The workaround in this case was to edit the script located at:

smoove_out_dir/${NAME}-cmd.sh

Specifically find the mean and stdev parameters, and manually edit them: Old:

mean:0.00,stdev:0.00

New:

mean:300.00,stdev:150.00

Entire context:

pe id:reads,bam_file:smoove/reads-sorted.disc.bam,histo_file:smoove/reads-sorted.histo,mean:300.00,stdev:150.00,read_length:101,min_non_overlap:101,discordant_z:2.75,back_distance:30,weight:1,min_mapping_threshold:20

Where did I get the mean and stdev from? I randomly sampled a million or so reads where both mates mapped to the same sequence, filtered for insert sizes <10kb and/or <1kb, and looked at the median and MAD insert size. The median and MAD would be a baseline, but since uninteresting stuff can still be longer in the HiC data, you can bump those up. Play around. The mean and stdev are a bit wonky and huge b/c of the geometrically (exponentially) distributed insert sizes in HiC data, but that also means using them would be more conservative in finding longish inserts "surprising".

I don't have all the answers. Def can't guarantee quality results. But it is a way to play with the data and push it past the error.

Best,

John

joehagmann commented 2 years ago

Dear John,

thanks for that hint. I had the same issue since I have a lot soft-masked reads. Did you also find a way to resume smoove after editing and running the lumpy command?

Best, Jörg

JohnUrban commented 2 years ago

Apologies Jorg -- I suppose I left my 'solution' open-ended in that regard. Also apologies for the delayed response -- I took last week off.

After editing the script called smoove_out_dir/${NAME}-cmd.sh as I mentioned above, just run the script:

bash smoove_out_dir/${NAME}-cmd.sh

This was all I needed to do. However, I may not be anticipating all possible scenarios. I was calling SVs on a single sample.
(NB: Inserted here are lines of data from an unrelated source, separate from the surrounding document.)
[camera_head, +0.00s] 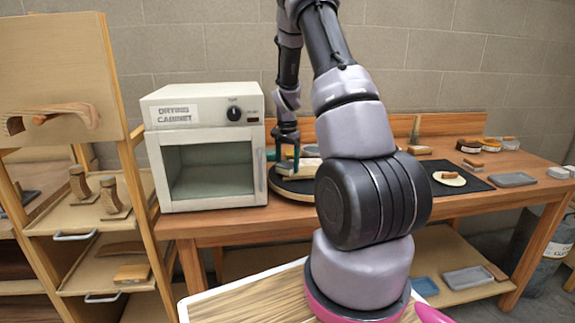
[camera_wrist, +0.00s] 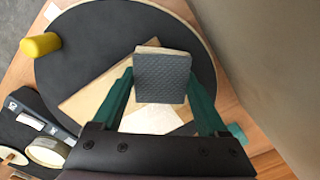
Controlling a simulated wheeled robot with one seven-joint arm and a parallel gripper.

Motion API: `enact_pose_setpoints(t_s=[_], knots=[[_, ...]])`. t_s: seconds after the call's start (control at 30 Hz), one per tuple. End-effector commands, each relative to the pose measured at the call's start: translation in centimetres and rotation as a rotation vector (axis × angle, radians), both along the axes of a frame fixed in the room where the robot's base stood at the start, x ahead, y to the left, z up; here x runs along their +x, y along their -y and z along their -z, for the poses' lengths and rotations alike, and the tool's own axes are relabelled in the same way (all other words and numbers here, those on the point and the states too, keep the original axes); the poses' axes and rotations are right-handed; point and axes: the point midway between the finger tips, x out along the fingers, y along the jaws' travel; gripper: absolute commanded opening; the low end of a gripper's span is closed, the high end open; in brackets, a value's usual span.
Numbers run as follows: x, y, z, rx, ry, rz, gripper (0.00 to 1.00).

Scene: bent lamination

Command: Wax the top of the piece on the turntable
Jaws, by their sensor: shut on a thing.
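The turntable is a dark disc with a wooden rim; it fills the wrist view (camera_wrist: 205,75) and stands right of the drying cabinet in the head view (camera_head: 283,190). A pale wooden piece (camera_wrist: 90,102) lies on the disc, partly hidden by my gripper and what it holds. My gripper (camera_wrist: 161,85), with green fingers, is shut on a block with a grey textured face and a pale edge (camera_wrist: 162,77). It is over the piece; I cannot tell if the block touches it. In the head view, my gripper (camera_head: 284,155) is above the turntable.
A yellow knob (camera_wrist: 40,46) stands at the disc's edge. The drying cabinet (camera_head: 208,145) stands close on the left. On the right are a dark mat (camera_head: 470,188), several tins (camera_head: 468,146) and a grey tray (camera_head: 512,179). A wall is behind the bench.

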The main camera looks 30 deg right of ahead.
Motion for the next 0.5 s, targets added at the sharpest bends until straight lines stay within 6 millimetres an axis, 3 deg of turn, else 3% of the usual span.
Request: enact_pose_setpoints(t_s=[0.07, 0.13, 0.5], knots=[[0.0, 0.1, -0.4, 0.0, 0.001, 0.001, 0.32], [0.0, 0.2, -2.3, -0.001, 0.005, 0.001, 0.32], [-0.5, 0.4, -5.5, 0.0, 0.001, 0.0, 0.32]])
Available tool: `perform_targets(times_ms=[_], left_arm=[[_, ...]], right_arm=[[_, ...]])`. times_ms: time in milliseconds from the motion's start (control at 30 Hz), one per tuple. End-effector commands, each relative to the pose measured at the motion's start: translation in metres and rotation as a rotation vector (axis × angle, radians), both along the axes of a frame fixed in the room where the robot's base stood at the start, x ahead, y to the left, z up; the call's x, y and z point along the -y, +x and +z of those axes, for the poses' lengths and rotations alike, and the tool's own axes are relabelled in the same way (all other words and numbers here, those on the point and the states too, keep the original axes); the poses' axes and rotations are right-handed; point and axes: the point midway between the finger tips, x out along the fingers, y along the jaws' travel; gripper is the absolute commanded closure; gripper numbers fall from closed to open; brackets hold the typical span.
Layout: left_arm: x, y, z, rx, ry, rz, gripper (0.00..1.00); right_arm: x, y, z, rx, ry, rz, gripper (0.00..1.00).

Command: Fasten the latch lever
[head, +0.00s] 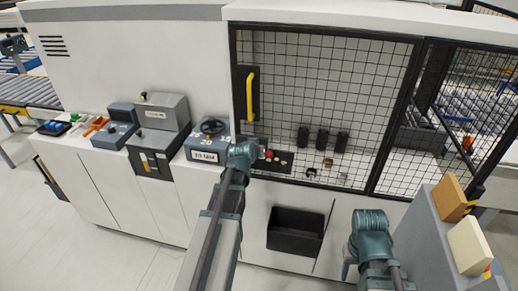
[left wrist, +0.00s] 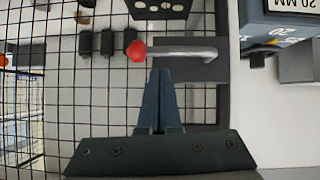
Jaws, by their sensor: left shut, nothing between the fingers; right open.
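The latch lever (left wrist: 185,53) is a silver rod with a red ball knob (left wrist: 136,50), seen close in the left wrist view on a dark plate. In the head view the red knob (head: 268,153) shows just right of my left wrist, on the lower frame of the mesh door. My left gripper (left wrist: 160,76) is shut and empty, its tips just beside the rod; I cannot tell whether they touch. In the head view its fingers are hidden by my wrist. My right gripper (head: 349,262) is open, low in front of the machine, partly hidden by its arm.
The mesh door (head: 320,85) has a yellow handle (head: 250,92). A blue-grey unit with a handwheel (head: 211,127) stands left of the lever. A black bin (head: 296,230) is below. A grey box with tan blocks (head: 452,197) stands at right.

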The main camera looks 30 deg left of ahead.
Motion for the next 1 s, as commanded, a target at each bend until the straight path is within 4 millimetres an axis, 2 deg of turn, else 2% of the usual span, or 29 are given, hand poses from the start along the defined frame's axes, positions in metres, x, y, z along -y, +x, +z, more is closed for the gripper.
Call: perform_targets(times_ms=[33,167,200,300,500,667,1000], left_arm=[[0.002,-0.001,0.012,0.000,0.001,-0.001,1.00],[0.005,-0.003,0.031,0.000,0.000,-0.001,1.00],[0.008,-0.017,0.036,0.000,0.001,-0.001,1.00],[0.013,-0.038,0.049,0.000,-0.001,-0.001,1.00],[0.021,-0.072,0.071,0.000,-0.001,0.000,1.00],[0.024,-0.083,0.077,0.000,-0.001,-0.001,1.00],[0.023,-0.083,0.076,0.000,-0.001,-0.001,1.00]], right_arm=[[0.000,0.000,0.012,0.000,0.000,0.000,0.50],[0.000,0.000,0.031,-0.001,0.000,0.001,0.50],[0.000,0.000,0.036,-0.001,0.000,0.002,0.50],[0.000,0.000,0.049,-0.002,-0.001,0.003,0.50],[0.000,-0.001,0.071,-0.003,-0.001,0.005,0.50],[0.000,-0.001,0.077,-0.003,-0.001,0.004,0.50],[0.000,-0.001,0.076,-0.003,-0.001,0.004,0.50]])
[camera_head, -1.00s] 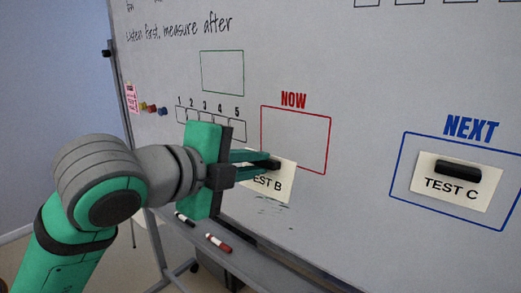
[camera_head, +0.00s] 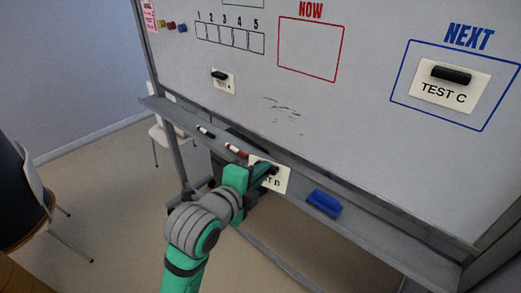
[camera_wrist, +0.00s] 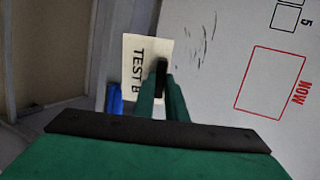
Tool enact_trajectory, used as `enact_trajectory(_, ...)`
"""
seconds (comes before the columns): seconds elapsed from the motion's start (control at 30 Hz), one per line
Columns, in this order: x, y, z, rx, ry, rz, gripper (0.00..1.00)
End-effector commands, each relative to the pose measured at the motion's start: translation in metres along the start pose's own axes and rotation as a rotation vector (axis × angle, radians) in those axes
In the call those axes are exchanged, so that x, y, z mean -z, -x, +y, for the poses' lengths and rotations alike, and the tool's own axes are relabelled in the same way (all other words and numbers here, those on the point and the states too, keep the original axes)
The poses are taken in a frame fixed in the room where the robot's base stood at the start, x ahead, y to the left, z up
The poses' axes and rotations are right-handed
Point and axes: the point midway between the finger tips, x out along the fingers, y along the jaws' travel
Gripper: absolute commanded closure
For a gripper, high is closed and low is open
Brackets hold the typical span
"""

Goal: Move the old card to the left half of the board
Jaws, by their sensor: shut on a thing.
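My gripper (camera_head: 266,170) is shut on the black grip piece of the white TEST B card (camera_head: 281,181). It holds the card low, in front of the board's tray, and the fingers hide part of the lettering. In the wrist view the card (camera_wrist: 133,62) hangs at the fingertips (camera_wrist: 161,80). The whiteboard (camera_head: 350,120) has an empty red NOW frame (camera_head: 310,48). The TEST C card (camera_head: 441,92) sits in the blue NEXT frame with a black piece on it. A small card (camera_head: 224,87) with a black piece is on the board's left part; its lettering is too small to read.
A black marker (camera_head: 206,132), a red marker (camera_head: 236,151) and a blue eraser (camera_head: 324,203) lie on the tray (camera_head: 370,235). Coloured magnets (camera_head: 171,26) are at upper left. Dark smudges mark the board's middle. A chair (camera_head: 45,195) stands at left.

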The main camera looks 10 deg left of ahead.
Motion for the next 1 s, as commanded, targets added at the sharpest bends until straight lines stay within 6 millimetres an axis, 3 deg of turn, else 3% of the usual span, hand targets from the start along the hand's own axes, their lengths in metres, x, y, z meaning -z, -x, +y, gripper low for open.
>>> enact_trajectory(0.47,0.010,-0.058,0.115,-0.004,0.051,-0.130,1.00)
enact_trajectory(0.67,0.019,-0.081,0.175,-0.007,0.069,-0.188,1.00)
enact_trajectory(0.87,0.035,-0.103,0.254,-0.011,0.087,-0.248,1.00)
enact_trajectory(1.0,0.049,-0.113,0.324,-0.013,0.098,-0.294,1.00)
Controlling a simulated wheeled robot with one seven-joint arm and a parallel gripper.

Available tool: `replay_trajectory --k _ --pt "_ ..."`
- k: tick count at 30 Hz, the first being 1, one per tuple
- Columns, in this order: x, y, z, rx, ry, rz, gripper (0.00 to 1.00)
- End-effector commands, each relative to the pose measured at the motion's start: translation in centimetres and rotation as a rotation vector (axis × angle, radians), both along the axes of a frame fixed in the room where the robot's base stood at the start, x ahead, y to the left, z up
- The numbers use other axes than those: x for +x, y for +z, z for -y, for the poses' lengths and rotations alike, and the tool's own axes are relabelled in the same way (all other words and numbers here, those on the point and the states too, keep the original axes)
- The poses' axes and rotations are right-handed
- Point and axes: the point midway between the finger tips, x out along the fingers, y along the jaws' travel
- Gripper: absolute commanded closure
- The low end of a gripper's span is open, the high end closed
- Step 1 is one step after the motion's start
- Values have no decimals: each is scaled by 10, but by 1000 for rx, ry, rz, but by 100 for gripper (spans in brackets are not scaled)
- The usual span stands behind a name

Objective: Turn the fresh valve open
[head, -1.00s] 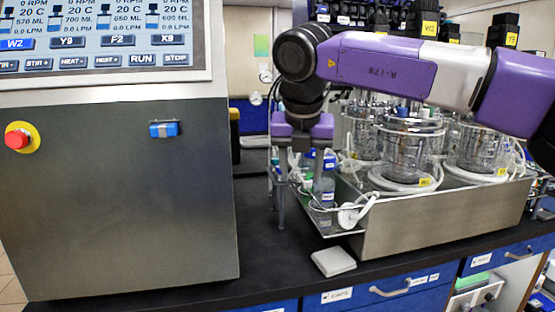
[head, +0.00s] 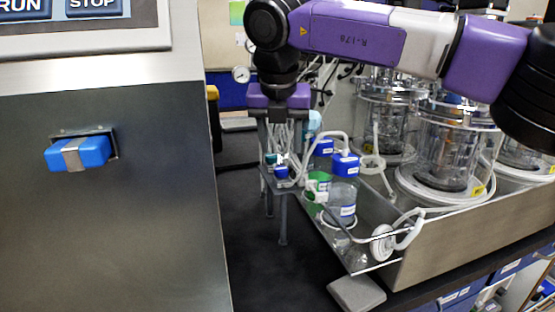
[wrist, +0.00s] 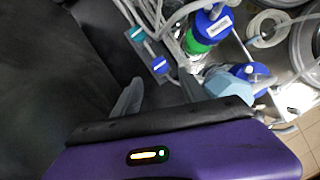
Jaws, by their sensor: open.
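Two small valves sit on a grey bracket with legs (head: 283,225) beside the bottle tray. One has a blue handle (head: 281,171), the other a teal handle (head: 271,158). I cannot read which is the fresh valve. In the wrist view the blue handle (wrist: 160,65) lies just beyond the gap between my fingers, and the teal handle (wrist: 137,33) is farther up and left. My gripper (head: 283,145) points down over the bracket, open, with nothing between its fingers. It also shows in the wrist view (wrist: 160,80). Tubes partly hide the valves in the head view.
Bottles with blue caps (head: 344,190) and a coiled white tube stand in a metal tray (head: 450,240) right of the bracket. Glass vessels (head: 450,145) stand behind. A steel cabinet (head: 120,235) with a blue handle (head: 78,153) fills the left. Dark bench lies between.

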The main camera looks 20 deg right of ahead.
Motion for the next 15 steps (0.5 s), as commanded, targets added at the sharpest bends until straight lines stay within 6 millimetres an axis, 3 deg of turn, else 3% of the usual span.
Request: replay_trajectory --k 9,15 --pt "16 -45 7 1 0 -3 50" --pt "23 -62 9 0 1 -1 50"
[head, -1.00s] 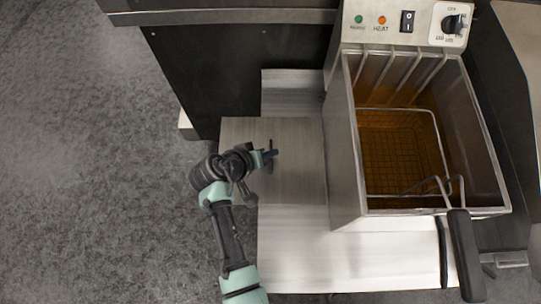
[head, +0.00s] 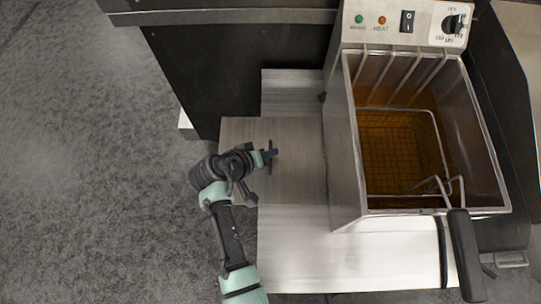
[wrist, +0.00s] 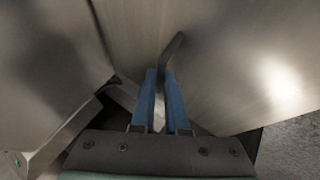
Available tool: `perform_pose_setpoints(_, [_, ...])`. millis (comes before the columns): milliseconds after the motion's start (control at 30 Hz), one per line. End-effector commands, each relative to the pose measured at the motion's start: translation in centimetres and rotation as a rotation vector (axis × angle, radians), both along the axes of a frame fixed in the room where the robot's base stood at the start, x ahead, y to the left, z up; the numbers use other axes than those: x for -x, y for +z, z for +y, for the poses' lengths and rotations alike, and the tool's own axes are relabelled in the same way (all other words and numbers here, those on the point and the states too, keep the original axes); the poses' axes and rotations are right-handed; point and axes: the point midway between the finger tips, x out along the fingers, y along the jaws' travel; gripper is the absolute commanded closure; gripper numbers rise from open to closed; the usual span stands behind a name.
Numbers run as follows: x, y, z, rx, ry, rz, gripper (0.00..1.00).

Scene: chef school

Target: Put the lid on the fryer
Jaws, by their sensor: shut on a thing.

Heck, it was only a couple weeks ago, but I am already forgetting the specifics of the analysis I did. I could provide you more specifics tomorrow if you think it would be helpful, but for now just try running the edited bash script as above. Perhaps someone else can comment on whether or not this will work on multiple samples, or whether or not it finishes out the pipeline.